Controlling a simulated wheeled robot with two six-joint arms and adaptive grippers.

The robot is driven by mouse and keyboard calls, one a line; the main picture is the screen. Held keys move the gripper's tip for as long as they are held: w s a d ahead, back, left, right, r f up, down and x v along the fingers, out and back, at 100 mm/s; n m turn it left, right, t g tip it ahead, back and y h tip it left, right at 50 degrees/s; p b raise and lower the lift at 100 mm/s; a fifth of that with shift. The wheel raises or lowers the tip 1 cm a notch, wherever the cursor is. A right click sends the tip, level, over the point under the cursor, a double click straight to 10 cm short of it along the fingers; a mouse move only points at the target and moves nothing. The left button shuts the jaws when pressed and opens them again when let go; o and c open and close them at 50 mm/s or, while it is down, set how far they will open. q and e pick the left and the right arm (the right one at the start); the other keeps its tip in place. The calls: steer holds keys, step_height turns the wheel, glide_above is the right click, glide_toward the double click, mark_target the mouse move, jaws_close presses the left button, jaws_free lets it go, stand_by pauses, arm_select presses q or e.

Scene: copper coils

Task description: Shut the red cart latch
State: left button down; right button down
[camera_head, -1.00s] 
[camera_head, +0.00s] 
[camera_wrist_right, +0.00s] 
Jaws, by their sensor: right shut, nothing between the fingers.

▶ Exercise requirements
Return the full listing, character for character.

▶ Written response
Controlling a simulated wheeled robot with two six-joint arms and adaptive grippers.

The robot is driven by mouse and keyboard calls, one a line; the main picture is the screen. Held keys move the gripper's tip for as long as they are held: w s a d ahead, back, left, right, r f up, down and x v along the fingers, out and back, at 100 mm/s; n m turn it left, right, t g tip it ahead, back and y h tip it left, right at 50 degrees/s; p b raise and lower the lift at 100 mm/s; a fifth of that with shift. The wheel raises or lowers the tip 1 cm a notch, wherever the cursor is. A right click sends the tip, level, over the point under the cursor, a double click straight to 10 cm short of it along the fingers; a mouse move only points at the target and moves nothing. The left button shuts the jaws when pressed and opens them again when let go; o and c open and close them at 50 mm/s or, while it is down, set how far they will open. q and e pick the left and the right arm (the right one at the start); the other keeps its tip in place. The calls: steer holds keys, step_height turns the wheel, glide_above is the right click, glide_toward the double click, mark_target the mouse move, jaws_close presses the left button, jaws_free lets it go, stand_by pauses, arm_select presses q or e.

Scene: copper coils

Task description: Shut the red cart latch
State: left button down; right button down
[camera_head, -1.00s] 
[camera_head, +0.00s] 
[camera_wrist_right, +0.00s] 
Jaws, by their sensor: right shut, nothing between the fingers.

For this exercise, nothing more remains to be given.